** begin Data excerpt **
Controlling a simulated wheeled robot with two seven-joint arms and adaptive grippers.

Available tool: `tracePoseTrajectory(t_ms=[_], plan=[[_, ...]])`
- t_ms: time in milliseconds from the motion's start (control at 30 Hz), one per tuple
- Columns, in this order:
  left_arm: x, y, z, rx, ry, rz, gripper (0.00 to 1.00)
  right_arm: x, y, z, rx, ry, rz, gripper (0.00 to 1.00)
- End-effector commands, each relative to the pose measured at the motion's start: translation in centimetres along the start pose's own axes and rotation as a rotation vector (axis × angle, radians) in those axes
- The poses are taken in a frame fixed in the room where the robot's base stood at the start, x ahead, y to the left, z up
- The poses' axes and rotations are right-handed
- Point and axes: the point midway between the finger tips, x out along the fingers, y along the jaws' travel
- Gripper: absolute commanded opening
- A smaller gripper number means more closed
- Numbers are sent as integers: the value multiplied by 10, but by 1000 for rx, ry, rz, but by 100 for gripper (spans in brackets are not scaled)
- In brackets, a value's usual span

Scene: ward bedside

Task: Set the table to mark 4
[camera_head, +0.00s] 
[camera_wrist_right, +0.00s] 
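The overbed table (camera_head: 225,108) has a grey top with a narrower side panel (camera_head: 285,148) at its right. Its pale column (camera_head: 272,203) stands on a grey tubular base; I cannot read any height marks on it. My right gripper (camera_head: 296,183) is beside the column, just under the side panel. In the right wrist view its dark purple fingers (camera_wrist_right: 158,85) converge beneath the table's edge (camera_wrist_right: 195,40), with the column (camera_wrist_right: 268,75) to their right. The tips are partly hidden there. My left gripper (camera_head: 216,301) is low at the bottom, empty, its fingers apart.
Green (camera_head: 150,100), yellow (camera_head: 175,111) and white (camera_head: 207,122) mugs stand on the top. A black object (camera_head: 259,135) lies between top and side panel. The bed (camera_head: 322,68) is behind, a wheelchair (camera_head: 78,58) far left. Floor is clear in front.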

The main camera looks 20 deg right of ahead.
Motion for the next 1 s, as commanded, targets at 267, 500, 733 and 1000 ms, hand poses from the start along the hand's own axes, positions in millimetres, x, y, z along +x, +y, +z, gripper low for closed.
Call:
** end Data excerpt **
* _What is asked_: Repeat, with no changes, each line from the one with "Scene: ward bedside" to the end of the listing, including both ends and nothing else.

* _Solution for this exercise_:
Scene: ward bedside

Task: Set the table to mark 4
[camera_head, +0.00s] 
[camera_wrist_right, +0.00s] 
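The overbed table (camera_head: 225,108) has a grey top with a narrower side panel (camera_head: 285,148) at its right. Its pale column (camera_head: 272,203) stands on a grey tubular base; I cannot read any height marks on it. My right gripper (camera_head: 296,183) is beside the column, just under the side panel. In the right wrist view its dark purple fingers (camera_wrist_right: 158,85) converge beneath the table's edge (camera_wrist_right: 195,40), with the column (camera_wrist_right: 268,75) to their right. The tips are partly hidden there. My left gripper (camera_head: 216,301) is low at the bottom, empty, its fingers apart.
Green (camera_head: 150,100), yellow (camera_head: 175,111) and white (camera_head: 207,122) mugs stand on the top. A black object (camera_head: 259,135) lies between top and side panel. The bed (camera_head: 322,68) is behind, a wheelchair (camera_head: 78,58) far left. Floor is clear in front.

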The main camera looks 20 deg right of ahead.
Motion for the next 1 s, as commanded, targets at 267, 500, 733 and 1000 ms, hand poses from the start along the hand's own axes, positions in millimetres, x, y, z along +x, +y, +z, gripper low for closed.
Call:

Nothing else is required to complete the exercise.